There was a lot of deadwood on that roster, players with no business representing Canada at that level. Hindsight I know but why weren't others who might know more about the European game be consulted. How could NHL coaches pick players that couldn't skate well enough on small ice to be chosen to play on the larger surface. Couldn't believe that guys like Gil Perrreault and Marcel Dionne weren't really given much of an opportunity. It was a shambles really.

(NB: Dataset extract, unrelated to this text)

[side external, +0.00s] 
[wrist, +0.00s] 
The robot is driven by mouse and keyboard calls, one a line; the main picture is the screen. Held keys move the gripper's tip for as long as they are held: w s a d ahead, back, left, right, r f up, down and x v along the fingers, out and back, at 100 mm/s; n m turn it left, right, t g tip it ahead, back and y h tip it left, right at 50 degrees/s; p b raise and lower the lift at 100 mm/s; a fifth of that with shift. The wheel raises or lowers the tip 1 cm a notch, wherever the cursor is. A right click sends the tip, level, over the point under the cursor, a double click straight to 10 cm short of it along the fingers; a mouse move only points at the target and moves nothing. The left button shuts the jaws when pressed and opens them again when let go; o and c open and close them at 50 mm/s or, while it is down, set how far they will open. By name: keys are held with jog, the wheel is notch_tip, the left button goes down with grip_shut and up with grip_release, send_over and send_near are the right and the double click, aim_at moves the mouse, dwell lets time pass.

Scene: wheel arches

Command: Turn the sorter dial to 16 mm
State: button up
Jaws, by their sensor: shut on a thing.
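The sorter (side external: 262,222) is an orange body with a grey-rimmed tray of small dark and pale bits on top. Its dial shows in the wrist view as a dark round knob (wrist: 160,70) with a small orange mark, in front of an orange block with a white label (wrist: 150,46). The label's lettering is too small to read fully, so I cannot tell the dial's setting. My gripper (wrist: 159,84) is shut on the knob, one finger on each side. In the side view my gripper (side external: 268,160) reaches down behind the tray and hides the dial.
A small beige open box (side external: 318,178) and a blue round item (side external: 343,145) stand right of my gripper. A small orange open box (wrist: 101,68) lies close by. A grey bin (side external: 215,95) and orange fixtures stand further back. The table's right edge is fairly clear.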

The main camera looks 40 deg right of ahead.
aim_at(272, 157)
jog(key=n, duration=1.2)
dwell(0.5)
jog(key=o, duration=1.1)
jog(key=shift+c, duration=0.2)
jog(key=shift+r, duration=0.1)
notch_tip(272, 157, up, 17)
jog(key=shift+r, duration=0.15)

So Orr, Hull, Tremblay and Cheevers were only a part of the problem.
Again it came down to cockiness. They were told it was going to be an easy matchup. Very poor planning. In a way, Canada dodged a bullet because when you leave proven winners at home (Keon, Lemaire) and virtually ignore your young talent (Dionne never played a game, Lafleur with his speed wouldn't have been bad on that team) then you're in trouble. It isn't as if the best players in the NHL weren't there. They were. There was just a rotten approach to things. Coaching was terrible. I've always felt no team won with poorer decisions from the coaching standpoint. They just didn't put their best foot forward.

For example, Gilbert Perreault was one of the few Canadians on that team who could skate better than the Soviets. In Game 4 he scored a brilliant end to end goal. In Game 5 he made a brilliant play for an assist. And yet they let him go home. We all know how Perreault's career turned out, and how well he played internationally after that. Why he wasn't an automatic guy in the next games is beyond me.

Phil Esposito said in his book that Harry Sinden wouldn't have had a job in the NHL if they had lost. That might well be true.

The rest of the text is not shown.